Mike Kelleher, Tramore, Co Waterford

Defending EU institutions

Sir - Ruth Dudley Edwards (Sunday Independent, July 31) makes a number of unfair generalisations about the EU. While it is fair to say that the EU has been found wanting when it comes to transparency, it is not fair to say that the Commission is unaccountable and unelected. Following the Lisbon Treaty, the European Parliament's assent is needed before the European Council can appoint the President of the Commission.In addition all prospective commissioners must go before parliamentary committees who scrutinise them.

Furthermore, the parliament can force the commission to resign if it votes a motion of no confidence in it.

And, in citing the forthcoming Hungarian referendum on mandatory migrant quotas, Ms Dudley Edwards is surely scraping the barrel given that the Hungarian Prime Minister, Viktor Orban, has said he wants to put an end to liberal democracy in Hungary, to be replaced by an "illiberal state".

Ms Dudley Edwards would do well to consider these points before commenting on the EU and the challenges it faces.

Niall Fitzgerald, Tramore, Co Waterford

Wallace is right about our politics

Sir - The article on Mick Wallace (Business, Sunday Independent, July 31) brings a welcome dose of reality to turn upside down the media and other caricatures of his work and principles.

Indeed, while the public struggles to define their distrust of politics in general, he puts his finger on the word we seek, namely "principles". It is these that are lacking in the party systems, as he says, and more business-like negotiations and decisions based on reality, economics, fairness and facts should be fostered.

Indeed, if there were more business-trained TDs among the 158 we would surely see more equable and just management of the nation's affairs.

Pat Morgan, Wexford

GAA means big business

Sir - We could misquote from The Streets' song, Dry Your Eyes:  'I know you want to make her see how much this pain hurts, but dry your eyes mate', as advice to Joe Brolly, when he laments his spurned love, the GAA, now serving so few when once, so many were served (Sport, Sunday Independent, July 31).

The GAA has long since ceased concerning itself with the many, as it maximises the sale of a unique product, even if this means many miss out, through high ticket prices, and pay-per-view TV for some matches.
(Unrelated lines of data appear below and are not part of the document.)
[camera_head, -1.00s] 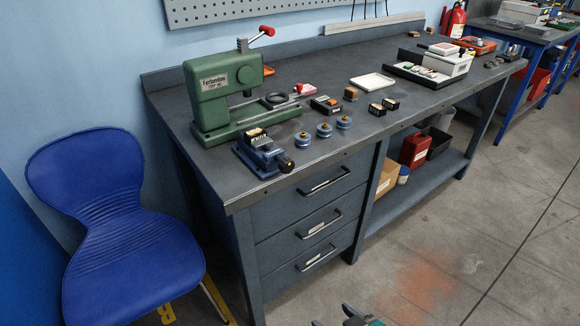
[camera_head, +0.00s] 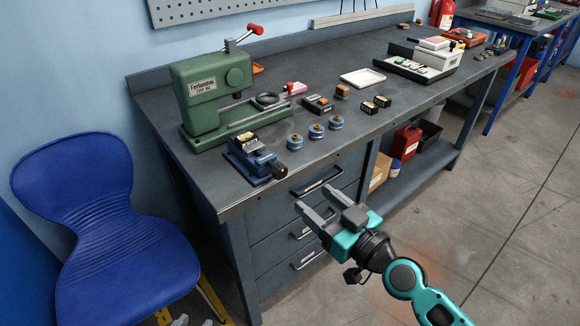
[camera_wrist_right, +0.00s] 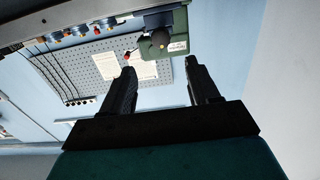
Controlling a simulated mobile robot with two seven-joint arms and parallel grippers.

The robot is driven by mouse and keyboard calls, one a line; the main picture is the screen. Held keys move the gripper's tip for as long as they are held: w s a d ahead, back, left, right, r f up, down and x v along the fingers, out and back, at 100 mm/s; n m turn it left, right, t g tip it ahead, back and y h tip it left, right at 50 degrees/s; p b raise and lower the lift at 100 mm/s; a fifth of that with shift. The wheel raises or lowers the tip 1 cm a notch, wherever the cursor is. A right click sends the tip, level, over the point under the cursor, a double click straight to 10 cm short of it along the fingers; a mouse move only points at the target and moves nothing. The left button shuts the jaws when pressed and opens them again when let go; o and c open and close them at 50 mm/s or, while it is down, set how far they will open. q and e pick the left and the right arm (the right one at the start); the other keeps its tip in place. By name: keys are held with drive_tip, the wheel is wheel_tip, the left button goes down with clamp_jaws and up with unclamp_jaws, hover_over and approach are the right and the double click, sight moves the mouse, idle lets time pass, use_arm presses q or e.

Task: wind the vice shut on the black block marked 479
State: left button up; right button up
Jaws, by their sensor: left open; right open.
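The small blue vice (camera_head: 243,161) stands on the bench near its front left corner, with its dark screw end (camera_head: 279,171) towards the bench front. A black block with a tan top (camera_head: 247,140) sits at the vice's jaws; its marking is too small to read, and I cannot tell whether the jaws touch it. My right gripper (camera_head: 314,213) is open and empty in front of the drawers, lower than the bench top and apart from the vice. It also shows in the right wrist view (camera_wrist_right: 160,88). My left gripper (camera_head: 193,321) barely shows at the bottom edge, open.
A green press (camera_head: 203,95) stands behind the vice. A blue chair (camera_head: 75,190) stands left of the bench (camera_head: 300,175).

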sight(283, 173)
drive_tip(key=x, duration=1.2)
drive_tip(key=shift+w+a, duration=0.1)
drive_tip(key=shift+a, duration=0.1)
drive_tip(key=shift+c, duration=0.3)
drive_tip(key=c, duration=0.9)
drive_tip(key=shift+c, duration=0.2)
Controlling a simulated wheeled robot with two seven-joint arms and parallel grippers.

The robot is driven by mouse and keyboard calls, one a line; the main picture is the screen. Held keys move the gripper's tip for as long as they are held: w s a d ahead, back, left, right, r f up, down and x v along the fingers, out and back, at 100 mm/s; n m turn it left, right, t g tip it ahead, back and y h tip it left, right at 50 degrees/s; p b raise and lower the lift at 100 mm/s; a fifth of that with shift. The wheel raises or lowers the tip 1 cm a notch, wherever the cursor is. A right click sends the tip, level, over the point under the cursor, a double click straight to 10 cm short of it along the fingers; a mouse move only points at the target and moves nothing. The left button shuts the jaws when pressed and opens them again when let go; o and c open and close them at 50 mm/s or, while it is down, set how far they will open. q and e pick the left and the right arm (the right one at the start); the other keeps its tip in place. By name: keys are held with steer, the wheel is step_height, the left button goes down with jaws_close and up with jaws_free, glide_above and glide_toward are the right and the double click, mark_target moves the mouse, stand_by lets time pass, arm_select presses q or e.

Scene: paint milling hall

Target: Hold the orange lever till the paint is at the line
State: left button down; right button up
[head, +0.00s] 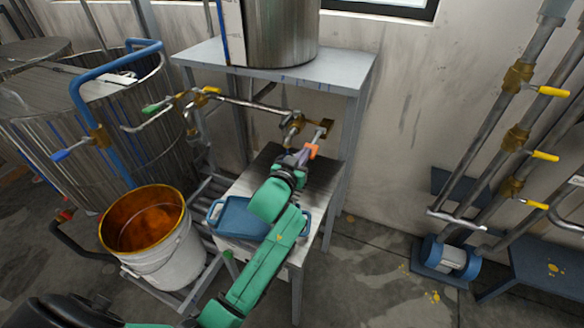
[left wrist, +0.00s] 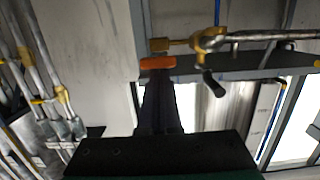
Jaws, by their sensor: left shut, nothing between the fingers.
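The orange lever (head: 312,151) sits on a brass valve below the steel tank's shelf. It also shows in the left wrist view (left wrist: 157,62), right at the fingertips. My left gripper (head: 299,158) is shut with nothing between its fingers. Its tips are at the lever, touching or nearly so; I cannot tell which. A white bucket (head: 172,262) stands at the left, open at the top, with orange paint (head: 150,228) inside. No line on its wall is clear to me, and no falling stream shows. My right gripper is not in view.
A steel tank (head: 283,35) stands on a grey shelf (head: 340,75). A blue tray (head: 240,217) lies on a small stand under my left arm. Large drums (head: 60,110) fill the left; yellow-levered pipes (head: 517,137) stand right.

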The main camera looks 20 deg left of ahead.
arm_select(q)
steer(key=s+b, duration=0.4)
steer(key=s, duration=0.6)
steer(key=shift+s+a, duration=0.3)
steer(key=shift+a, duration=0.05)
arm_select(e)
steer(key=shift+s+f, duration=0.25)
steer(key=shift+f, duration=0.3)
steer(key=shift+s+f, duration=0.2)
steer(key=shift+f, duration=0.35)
The recent GPA funding increase is another example of the feeding hand being slapped down, if not bitten. It's simply a means to delay further the dreaded day of possible pay-for-play among the elite players. There is certainly nothing in it for the club players and volunteers on the ground.

Joe, one of these ground-level volunteers himself, understandably laments all this, but that's the name of the GAA game these days - business is business, and spurned love is...

Michael Reid, Slane, Co Meath

Highlighting the plight of Christians

Sir - Carol Hunt and your paper are to be congratulated for the article (Sunday Independent, July 31) highlighting the savage ethnic cleansing being endured by Christians in many Muslim countries in the Middle East.

This has long been a taboo subject for European media and Carol Hunt's article will be an eye-opener for many people.

The Barnabas Fund in the UK helps Christian refugees in war-torn Syria and Iraq although the ethnic cleansing is not confined to those countries and is widespread across the Middle East .

The Barnabas Fund reasons that there are many very wealthy Muslim countries helping Muslims while Christian refugees have little, if any support from Christian Europe. The charity has already settled Christian families in Poland, the Czech Republic, Brazil and Australia.

The British government, it seems, refuses to take Christian refugees despite pressure from the Barnabas Fund.

Surely as a "Christian" country, our Government could show some generosity to our fellow Christians in the Middle East by offering them refuge. Christians take refuge only in churches. Therefore, taking refugees only from the camps means that we are taking in more Muslims.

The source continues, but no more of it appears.